▼

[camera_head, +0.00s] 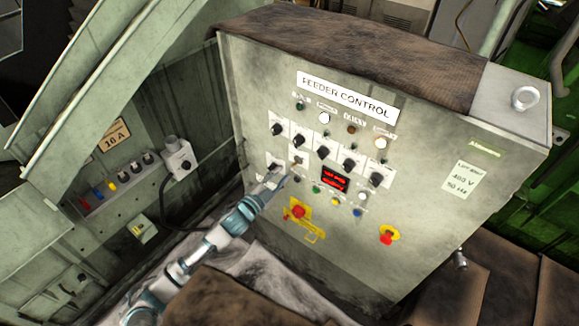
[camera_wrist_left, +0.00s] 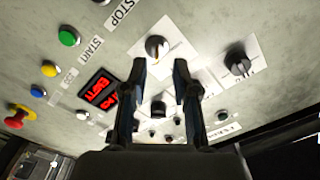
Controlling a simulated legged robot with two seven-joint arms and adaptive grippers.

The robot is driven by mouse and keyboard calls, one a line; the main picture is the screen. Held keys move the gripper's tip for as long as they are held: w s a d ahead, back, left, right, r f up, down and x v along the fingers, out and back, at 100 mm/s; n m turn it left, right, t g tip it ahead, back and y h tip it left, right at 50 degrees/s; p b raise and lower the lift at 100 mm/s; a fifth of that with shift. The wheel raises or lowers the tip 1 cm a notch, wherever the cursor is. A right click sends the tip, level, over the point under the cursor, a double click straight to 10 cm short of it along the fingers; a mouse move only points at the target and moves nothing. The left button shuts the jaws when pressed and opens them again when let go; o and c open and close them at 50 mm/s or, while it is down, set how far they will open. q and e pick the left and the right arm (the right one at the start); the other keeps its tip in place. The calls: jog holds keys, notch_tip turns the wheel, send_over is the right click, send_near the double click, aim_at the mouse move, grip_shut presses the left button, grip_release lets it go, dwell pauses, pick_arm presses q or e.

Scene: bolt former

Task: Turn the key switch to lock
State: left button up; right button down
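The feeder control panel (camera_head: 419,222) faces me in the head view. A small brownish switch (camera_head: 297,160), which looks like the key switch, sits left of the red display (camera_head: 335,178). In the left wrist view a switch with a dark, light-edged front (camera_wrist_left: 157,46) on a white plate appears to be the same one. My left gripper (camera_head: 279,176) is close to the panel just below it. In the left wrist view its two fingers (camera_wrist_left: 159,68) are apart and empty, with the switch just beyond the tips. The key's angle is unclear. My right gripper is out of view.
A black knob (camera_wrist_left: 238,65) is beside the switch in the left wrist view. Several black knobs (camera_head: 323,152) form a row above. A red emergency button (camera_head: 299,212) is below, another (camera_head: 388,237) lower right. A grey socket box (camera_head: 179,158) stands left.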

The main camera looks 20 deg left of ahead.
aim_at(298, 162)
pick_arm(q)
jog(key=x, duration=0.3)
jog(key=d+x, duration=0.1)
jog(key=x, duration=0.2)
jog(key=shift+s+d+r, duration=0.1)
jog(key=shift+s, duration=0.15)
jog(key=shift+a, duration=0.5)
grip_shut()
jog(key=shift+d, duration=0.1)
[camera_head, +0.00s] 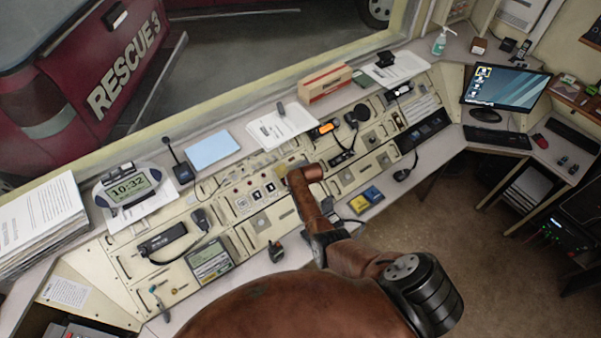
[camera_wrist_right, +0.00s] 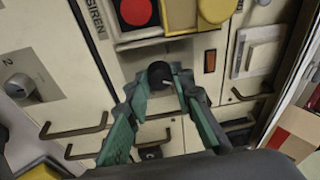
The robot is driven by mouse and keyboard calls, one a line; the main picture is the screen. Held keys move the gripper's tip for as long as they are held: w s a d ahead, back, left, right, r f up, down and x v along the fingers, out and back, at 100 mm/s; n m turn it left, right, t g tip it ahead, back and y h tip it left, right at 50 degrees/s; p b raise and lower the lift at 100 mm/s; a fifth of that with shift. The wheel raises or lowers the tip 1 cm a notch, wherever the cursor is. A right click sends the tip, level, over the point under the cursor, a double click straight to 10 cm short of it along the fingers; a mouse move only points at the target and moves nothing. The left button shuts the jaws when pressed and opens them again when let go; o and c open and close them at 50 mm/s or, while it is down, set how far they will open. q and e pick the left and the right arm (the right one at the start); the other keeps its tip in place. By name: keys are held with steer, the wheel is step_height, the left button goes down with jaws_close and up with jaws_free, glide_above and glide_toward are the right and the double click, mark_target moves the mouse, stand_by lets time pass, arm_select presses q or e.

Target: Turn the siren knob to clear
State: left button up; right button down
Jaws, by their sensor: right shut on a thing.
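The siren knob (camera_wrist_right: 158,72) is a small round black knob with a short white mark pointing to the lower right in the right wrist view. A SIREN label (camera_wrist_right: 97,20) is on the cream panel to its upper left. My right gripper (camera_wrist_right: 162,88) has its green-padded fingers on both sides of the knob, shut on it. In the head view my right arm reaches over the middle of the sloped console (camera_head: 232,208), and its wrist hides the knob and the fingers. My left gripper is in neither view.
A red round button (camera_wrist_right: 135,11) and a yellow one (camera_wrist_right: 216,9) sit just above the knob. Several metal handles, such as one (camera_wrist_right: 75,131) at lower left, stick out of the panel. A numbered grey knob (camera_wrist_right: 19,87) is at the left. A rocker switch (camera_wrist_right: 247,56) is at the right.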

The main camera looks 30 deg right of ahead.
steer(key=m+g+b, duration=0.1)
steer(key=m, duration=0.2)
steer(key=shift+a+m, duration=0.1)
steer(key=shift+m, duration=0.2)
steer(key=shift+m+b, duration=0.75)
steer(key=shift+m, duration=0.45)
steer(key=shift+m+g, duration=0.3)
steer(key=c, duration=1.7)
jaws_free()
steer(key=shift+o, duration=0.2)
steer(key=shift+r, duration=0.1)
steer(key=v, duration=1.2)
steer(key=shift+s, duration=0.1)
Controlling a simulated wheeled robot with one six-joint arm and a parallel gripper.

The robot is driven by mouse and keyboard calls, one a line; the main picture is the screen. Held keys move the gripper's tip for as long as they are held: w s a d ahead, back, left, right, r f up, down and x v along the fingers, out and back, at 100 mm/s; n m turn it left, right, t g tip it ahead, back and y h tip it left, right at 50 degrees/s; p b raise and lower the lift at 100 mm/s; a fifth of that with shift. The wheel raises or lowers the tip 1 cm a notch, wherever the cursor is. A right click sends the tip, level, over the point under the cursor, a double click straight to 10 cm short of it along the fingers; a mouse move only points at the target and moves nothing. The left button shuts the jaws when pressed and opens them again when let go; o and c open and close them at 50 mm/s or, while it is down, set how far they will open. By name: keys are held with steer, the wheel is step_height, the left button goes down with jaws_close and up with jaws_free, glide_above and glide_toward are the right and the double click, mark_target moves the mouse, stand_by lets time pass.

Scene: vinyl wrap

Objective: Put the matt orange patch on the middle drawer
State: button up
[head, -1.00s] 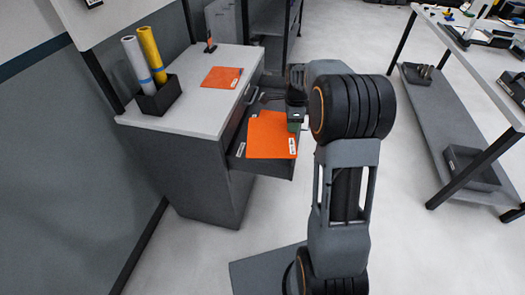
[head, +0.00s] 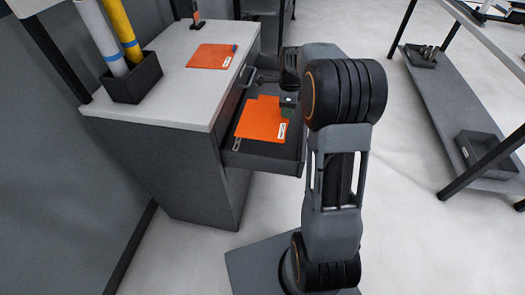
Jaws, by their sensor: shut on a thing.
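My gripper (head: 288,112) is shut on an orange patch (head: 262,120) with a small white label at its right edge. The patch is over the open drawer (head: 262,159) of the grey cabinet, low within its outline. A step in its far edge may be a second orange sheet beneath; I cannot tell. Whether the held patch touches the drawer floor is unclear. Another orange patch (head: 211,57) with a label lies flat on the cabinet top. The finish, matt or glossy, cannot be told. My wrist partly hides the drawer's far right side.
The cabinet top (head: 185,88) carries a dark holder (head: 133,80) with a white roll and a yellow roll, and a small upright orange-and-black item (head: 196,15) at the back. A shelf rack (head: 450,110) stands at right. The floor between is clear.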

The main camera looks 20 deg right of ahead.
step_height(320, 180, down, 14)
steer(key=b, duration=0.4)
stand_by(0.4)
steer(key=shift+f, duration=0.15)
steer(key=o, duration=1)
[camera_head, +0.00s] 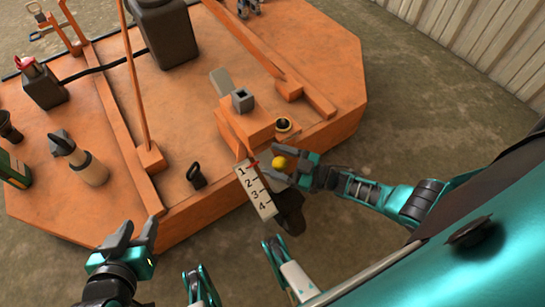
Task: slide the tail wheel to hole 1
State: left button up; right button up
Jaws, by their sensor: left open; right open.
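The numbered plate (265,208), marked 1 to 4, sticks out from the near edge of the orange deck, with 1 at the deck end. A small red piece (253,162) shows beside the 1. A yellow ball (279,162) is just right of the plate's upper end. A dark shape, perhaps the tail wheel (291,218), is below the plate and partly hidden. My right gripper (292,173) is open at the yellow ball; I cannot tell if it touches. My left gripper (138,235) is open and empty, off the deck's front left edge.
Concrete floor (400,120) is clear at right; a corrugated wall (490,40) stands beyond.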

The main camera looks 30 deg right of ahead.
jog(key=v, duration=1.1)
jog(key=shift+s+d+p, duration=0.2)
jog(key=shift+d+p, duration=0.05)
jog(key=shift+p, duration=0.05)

▲

Ignore the images and quote every line of the listing exactly.

[camera_head, +0.00s] 
[camera_wrist_left, +0.00s] 
Controlling a simulated legged robot with two seven-joint arms and adaptive grippers.

The robot is driven by mouse and keyboard calls, one a line; the main picture is the screen. Held keys move the gripper's tip for as long as they are held: w s a d ahead, back, left, right, r f up, down and x v along the fingers, out and back, at 100 mm/s; n m turn it left, right, t g tip it ahead, back and y h tip it left, right at 50 degrees/s; p b raise and lower the lift at 100 mm/s; a fifth of that with shift. The wheel raises or lowers the tip 1 cm a notch, wherever the cursor is. A right click sends the tip, level, over the point under the cursor, a double click straight to 10 cm short of it along the fingers; a mouse move only points at the target and moves nothing. The left button shuts the jaws when pressed and opens them again when let go; o and c open and close them at 50 mm/s or, while it is down, set how far they will open. q and e pick the left and the right arm (the right one at the start); the other keeps its tip in place. The calls: jog holds keys, notch_tip turns the wheel, send_over is the right click, send_near the double click, aim_at the mouse move, grip_shut presses the left button, grip_release lets it go, dwell pauses, pick_arm presses q or e.

Scene: bolt former

Task: Turn the key switch to lock
State: left button up; right button down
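The feeder control panel (camera_head: 419,222) faces me in the head view. A small brownish switch (camera_head: 297,160), which looks like the key switch, sits left of the red display (camera_head: 335,178). In the left wrist view a switch with a dark, light-edged front (camera_wrist_left: 157,46) on a white plate appears to be the same one. My left gripper (camera_head: 279,176) is close to the panel just below it. In the left wrist view its two fingers (camera_wrist_left: 159,68) are apart and empty, with the switch just beyond the tips. The key's angle is unclear. My right gripper is out of view.
A black knob (camera_wrist_left: 238,65) is beside the switch in the left wrist view. Several black knobs (camera_head: 323,152) form a row above. A red emergency button (camera_head: 299,212) is below, another (camera_head: 388,237) lower right. A grey socket box (camera_head: 179,158) stands left.

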The main camera looks 20 deg left of ahead.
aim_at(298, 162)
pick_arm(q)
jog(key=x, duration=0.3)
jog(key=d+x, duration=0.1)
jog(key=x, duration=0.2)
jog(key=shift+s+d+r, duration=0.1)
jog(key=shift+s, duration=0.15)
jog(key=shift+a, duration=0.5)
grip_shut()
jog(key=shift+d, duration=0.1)
[camera_head, +0.00s] 
[camera_wrist_right, +0.00s] 
The robot is driven by mouse and keyboard calls, one a line; the main picture is the screen. Held keys move the gripper's tip for as long as they are held: w s a d ahead, back, left, right, r f up, down and x v along the fingers, out and back, at 100 mm/s; n m turn it left, right, t g tip it ahead, back and y h tip it left, right at 50 degrees/s; p b raise and lower the lift at 100 mm/s; a fifth of that with shift. The wheel raises or lowers the tip 1 cm a notch, wherever the cursor is. A right click sends the tip, level, over the point under the cursor, a double click straight to 10 cm short of it along the fingers; a mouse move only points at the target and moves nothing. The left button shuts the jaws when pressed and opens them again when let go; o and c open and close them at 50 mm/s or, while it is down, set how far they will open. q and e pick the left and the right arm (the right one at the start); the other keeps its tip in place. By name: keys are held with steer, the wheel is step_height, the left button goes down with jaws_close and up with jaws_free, glide_above and glide_toward are the right and the double click, mark_target moves the mouse, stand_by lets time pass, arm_select presses q or e.

Target: Turn the siren knob to clear
State: left button up; right button down
Jaws, by their sensor: right shut on a thing.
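The siren knob (camera_wrist_right: 158,72) is a small round black knob with a short white mark pointing to the lower right in the right wrist view. A SIREN label (camera_wrist_right: 97,20) is on the cream panel to its upper left. My right gripper (camera_wrist_right: 162,88) has its green-padded fingers on both sides of the knob, shut on it. In the head view my right arm reaches over the middle of the sloped console (camera_head: 232,208), and its wrist hides the knob and the fingers. My left gripper is in neither view.
A red round button (camera_wrist_right: 135,11) and a yellow one (camera_wrist_right: 216,9) sit just above the knob. Several metal handles, such as one (camera_wrist_right: 75,131) at lower left, stick out of the panel. A numbered grey knob (camera_wrist_right: 19,87) is at the left. A rocker switch (camera_wrist_right: 247,56) is at the right.

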The main camera looks 30 deg right of ahead.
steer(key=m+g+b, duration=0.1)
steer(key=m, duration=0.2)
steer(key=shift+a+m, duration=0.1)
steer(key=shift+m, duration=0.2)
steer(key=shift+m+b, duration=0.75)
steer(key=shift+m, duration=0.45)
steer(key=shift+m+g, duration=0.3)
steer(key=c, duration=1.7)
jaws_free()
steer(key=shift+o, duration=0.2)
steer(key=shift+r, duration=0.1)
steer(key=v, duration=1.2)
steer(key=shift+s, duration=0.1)
Controlling a simulated wheeled robot with one six-joint arm and a parallel gripper.

The robot is driven by mouse and keyboard calls, one a line; the main picture is the screen. Held keys move the gripper's tip for as long as they are held: w s a d ahead, back, left, right, r f up, down and x v along the fingers, out and back, at 100 mm/s; n m turn it left, right, t g tip it ahead, back and y h tip it left, right at 50 degrees/s; p b raise and lower the lift at 100 mm/s; a fifth of that with shift. The wheel raises or lowers the tip 1 cm a notch, wherever the cursor is. A right click sends the tip, level, over the point under the cursor, a double click straight to 10 cm short of it along the fingers; a mouse move only points at the target and moves nothing. The left button shuts the jaws when pressed and opens them again when let go; o and c open and close them at 50 mm/s or, while it is down, set how far they will open. By name: keys are held with steer, the wheel is step_height, the left button goes down with jaws_close and up with jaws_free, glide_above and glide_toward are the right and the double click, mark_target moves the mouse, stand_by lets time pass.

Scene: vinyl wrap

Objective: Put the matt orange patch on the middle drawer
State: button up
[head, -1.00s] 
[head, +0.00s] 
Jaws, by their sensor: shut on a thing.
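My gripper (head: 288,112) is shut on an orange patch (head: 262,120) with a small white label at its right edge. The patch is over the open drawer (head: 262,159) of the grey cabinet, low within its outline. A step in its far edge may be a second orange sheet beneath; I cannot tell. Whether the held patch touches the drawer floor is unclear. Another orange patch (head: 211,57) with a label lies flat on the cabinet top. The finish, matt or glossy, cannot be told. My wrist partly hides the drawer's far right side.
The cabinet top (head: 185,88) carries a dark holder (head: 133,80) with a white roll and a yellow roll, and a small upright orange-and-black item (head: 196,15) at the back. A shelf rack (head: 450,110) stands at right. The floor between is clear.

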The main camera looks 20 deg right of ahead.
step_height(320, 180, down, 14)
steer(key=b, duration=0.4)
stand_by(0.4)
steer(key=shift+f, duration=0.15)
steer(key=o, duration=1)
[camera_head, +0.00s] 
Task: slide the tail wheel to hole 1
State: left button up; right button up
Jaws, by their sensor: left open; right open.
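The numbered plate (265,208), marked 1 to 4, sticks out from the near edge of the orange deck, with 1 at the deck end. A small red piece (253,162) shows beside the 1. A yellow ball (279,162) is just right of the plate's upper end. A dark shape, perhaps the tail wheel (291,218), is below the plate and partly hidden. My right gripper (292,173) is open at the yellow ball; I cannot tell if it touches. My left gripper (138,235) is open and empty, off the deck's front left edge.
Concrete floor (400,120) is clear at right; a corrugated wall (490,40) stands beyond.

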The main camera looks 30 deg right of ahead.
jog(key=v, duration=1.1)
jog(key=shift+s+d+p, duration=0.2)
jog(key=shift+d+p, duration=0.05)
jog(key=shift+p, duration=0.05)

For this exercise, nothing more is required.